In most novel series, the first book typically becomes the benchmark to which any subsequent releases are compared. The Three-Body Problem is undoubtedly the best in the trilogy, but The Dark Forest comes close in terms of plot complexity, science-heavy exposition, and action. Many of the assumptions commonly found in the Anglosphere sci-fi culture are rarely found, giving the novel a unique tone in the Western sci-fi literary culture. The Dark Forest is a story of alien invasion, a space opera filled with political allegory, sci-fi romance, farfetched technological advances, and spaceship battles. While the plot development–especially in the first one-third of the novel can appear dreary and demands some patience, it offers a rewarding reading experience as the intricacy draws nearer to the end.
Remembrance of Earth’s Past makes for a challenging read. That said, it is difficult not to recommend the series. Let us know what you think of The Dark Forest, and the trilogy. We’d love to hear from you.

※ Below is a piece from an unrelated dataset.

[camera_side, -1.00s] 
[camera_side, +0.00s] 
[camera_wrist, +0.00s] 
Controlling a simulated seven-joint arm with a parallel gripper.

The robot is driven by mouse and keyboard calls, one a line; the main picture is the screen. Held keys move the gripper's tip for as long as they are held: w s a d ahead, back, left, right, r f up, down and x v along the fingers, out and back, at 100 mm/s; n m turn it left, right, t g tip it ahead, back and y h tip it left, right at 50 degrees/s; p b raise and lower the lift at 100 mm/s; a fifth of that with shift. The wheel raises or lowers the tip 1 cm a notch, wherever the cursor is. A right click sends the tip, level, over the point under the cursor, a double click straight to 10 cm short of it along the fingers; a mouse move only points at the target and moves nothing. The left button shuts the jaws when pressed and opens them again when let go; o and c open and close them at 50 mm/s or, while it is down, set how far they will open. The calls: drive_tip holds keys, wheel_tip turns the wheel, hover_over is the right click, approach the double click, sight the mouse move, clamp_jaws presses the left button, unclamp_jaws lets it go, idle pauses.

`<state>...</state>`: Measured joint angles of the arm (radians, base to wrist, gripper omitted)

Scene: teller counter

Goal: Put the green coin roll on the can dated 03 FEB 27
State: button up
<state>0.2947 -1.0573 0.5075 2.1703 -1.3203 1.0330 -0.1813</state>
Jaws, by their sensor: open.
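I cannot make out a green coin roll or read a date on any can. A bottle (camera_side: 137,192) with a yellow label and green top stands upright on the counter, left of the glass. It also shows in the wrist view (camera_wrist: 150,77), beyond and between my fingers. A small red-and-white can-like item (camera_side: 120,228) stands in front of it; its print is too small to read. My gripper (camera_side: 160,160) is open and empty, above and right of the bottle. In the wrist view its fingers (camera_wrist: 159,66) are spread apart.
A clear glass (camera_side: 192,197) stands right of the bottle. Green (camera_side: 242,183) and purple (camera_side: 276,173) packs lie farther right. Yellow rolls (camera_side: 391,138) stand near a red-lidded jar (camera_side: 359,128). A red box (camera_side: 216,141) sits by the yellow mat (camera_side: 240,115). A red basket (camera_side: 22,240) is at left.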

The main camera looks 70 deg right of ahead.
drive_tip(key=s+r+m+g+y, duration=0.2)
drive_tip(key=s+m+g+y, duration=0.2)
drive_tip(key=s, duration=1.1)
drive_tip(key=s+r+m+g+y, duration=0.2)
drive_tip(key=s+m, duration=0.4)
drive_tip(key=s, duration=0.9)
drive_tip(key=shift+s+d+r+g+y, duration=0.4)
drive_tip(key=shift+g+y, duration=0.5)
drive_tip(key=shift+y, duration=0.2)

Other things you might want to know:
What is the Fermi paradox?
Named after Enrico Fermi, an Italian-American physicist best known for his role in the construction of the world’s first controlled nuclear reaction in 1942, the Fermi paradox questions the dichotomy between the high probability of the existence of extraterrestrial intelligence and the obvious lack of evidence to support the such presumption.
What is the Dark Forest theory?
There have been many proposed solutions to the paradox; one of them is the Dark Forest hypothesis, a supposition that extraterrestrial civilizations exist but they keep themselves hidden from discovery due to the fear of invasion. Every civilization assumes another as a threat.
What are the novels in Liu Cixin’s Remembrance of Earth’s Past series?
- The Three-Body Problem was originally published in May 2006. English translation (by Ken Liu) was first published in November 2011.
- The Dark Forest (2008). Joel Martinson provided the English translation, published in August 2015.
- Death’s End (2010). Translated into English by Ken Liu, published in September 2016.